その他、購入時の諸経費として、不動産取得税(物件の築年数、床面積などにより軽減措置あり)、登記費用、不動産業者への手数料(物件価格の3%+6万円)、水道・温泉名義変更料(分譲地により違いはありますが20万~40万円位)、共益施設負担金がかかります。
ランニングコストとして毎年の固定資産税、住民税、毎月の光熱費などです。
物価は横浜と大差はないようですが、魚や野菜が新鮮で安いことには感激します。ただし、伊豆半島に入るとガソリン代はだいぶ高くなります。

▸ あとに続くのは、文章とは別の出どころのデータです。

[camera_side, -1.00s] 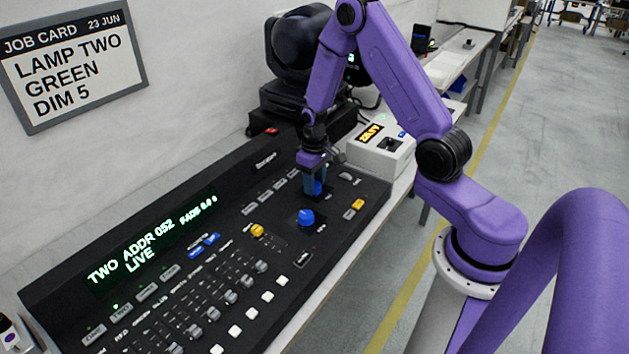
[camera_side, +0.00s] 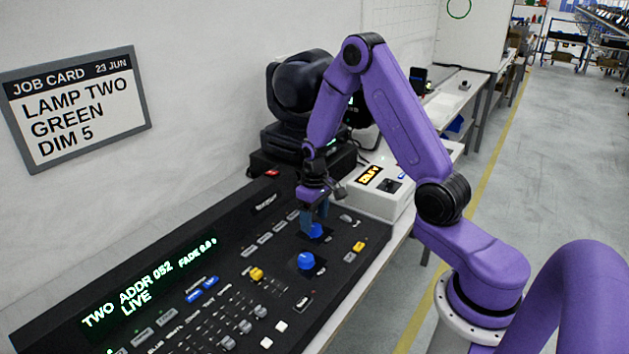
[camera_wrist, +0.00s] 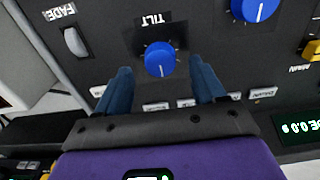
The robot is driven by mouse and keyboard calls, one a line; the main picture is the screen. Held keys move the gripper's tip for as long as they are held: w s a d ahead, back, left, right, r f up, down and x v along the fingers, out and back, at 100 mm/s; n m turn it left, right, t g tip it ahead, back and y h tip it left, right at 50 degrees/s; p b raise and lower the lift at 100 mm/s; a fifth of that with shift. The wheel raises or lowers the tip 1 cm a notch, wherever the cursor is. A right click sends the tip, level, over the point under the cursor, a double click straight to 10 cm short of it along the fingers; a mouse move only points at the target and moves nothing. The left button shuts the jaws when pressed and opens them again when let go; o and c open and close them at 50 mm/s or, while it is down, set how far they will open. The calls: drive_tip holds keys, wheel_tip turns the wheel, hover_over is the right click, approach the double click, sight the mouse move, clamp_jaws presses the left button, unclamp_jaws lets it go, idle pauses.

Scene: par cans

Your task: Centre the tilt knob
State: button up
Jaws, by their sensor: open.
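The tilt knob (camera_wrist: 160,59) is blue and round with tick marks around it, and stands by an upside-down TILT label (camera_wrist: 157,23) in the wrist view. Its white line runs toward the bottom of that picture, close to straight down. In the side view the knob (camera_side: 317,231) shows just under my gripper (camera_side: 314,222). My gripper (camera_wrist: 162,82) is open, its two blue fingers spread apart to either side of the knob in the wrist view, touching nothing that I can see.
A second blue knob (camera_side: 306,261) sits nearer the front of the black console (camera_side: 230,225). A yellow knob (camera_side: 256,274), faders and buttons crowd the panel. The FADE wheel (camera_wrist: 75,42) is close by. A white box (camera_side: 375,200) and a lamp (camera_side: 297,95) stand behind.

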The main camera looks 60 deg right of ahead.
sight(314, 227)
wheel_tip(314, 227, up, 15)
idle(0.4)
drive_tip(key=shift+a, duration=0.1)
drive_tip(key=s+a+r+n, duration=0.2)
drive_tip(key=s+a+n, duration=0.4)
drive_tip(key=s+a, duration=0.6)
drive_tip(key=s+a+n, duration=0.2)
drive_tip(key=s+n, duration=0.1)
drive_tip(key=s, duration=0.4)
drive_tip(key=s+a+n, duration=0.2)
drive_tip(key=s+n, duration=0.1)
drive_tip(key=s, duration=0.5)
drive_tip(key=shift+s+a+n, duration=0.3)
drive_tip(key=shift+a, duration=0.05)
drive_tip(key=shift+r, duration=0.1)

 物件の探し方ですが、いきなり現地を見に行くのではなく、まずはインターネットで地元の不動産屋さんのHPを検索します。伊豆高原には別荘物件を扱う不動産屋さんが多数あり、それぞれHPを開設していますので、常時それらに目を通し、これはという物件をいくつか見つけたら現地に行って実際に見てみます。
伊豆高原の別荘物件はほとんどが中古物件で、築20年から25年が平均的なところです(40年以上のものもあります)。ですから最終的に絞り込んだ場合は、契約前にぜひ一度専門家に診断してもらうことをお勧めします(当組合は1級建築士と提携していますので、ご相談ください)。

もうひとつ重要なアドバイス。
 別荘はランクが上がれば上がるほど豪華なつくりが目立ちます。ですから一目見て気に入ってすぐに購入してしまう人がいますが、冷却期間をおいて本当にこの家でいいのかよく考えてください。
たとえば、玄関の吹き抜けはかまいませんが、リビングの場合は考え物です。夏は快適ですが、冬の暖房は大変です。
また、別荘は常住ではないので、景色を優先するあまり北向きの家が少なくありません。たまに別荘として利用するならそれでもいいでしょうが、将来そこに住むとなるとやはり南向きのほうが良いのではないでしょうか。

 最後に伊豆高原での楽しみかたですが、ガーデニングや家庭菜園、散歩やウォーキング、ゴルフに釣り、ヨット、テニス、乗馬等(伊豆高原は、城ヶ崎海岸、大室山・小室山など、海と山の両方が楽しめます。また、池や十足(伊東市)の昔懐かしい田園風景、一碧湖、松川湖の渓流沿いの遊歩道など枚挙にいとまがありません)、レストランでの食事(伊豆高原はおしゃれで美味しいお店が少なくありません)ジャズライブなども楽しみのひとつです。
さらに、毎年5月からほぼ1カ月間開催されるアートフェスティバルでは、伊豆高原在住の芸術家や工芸家の作品をその自宅やアトリエに展示し、無料で公開しています。また、伊豆高原はオープンガーデンが多く、美しく手入れされたバラや、山野草の庭の花々を見て歩くのも楽しいものです。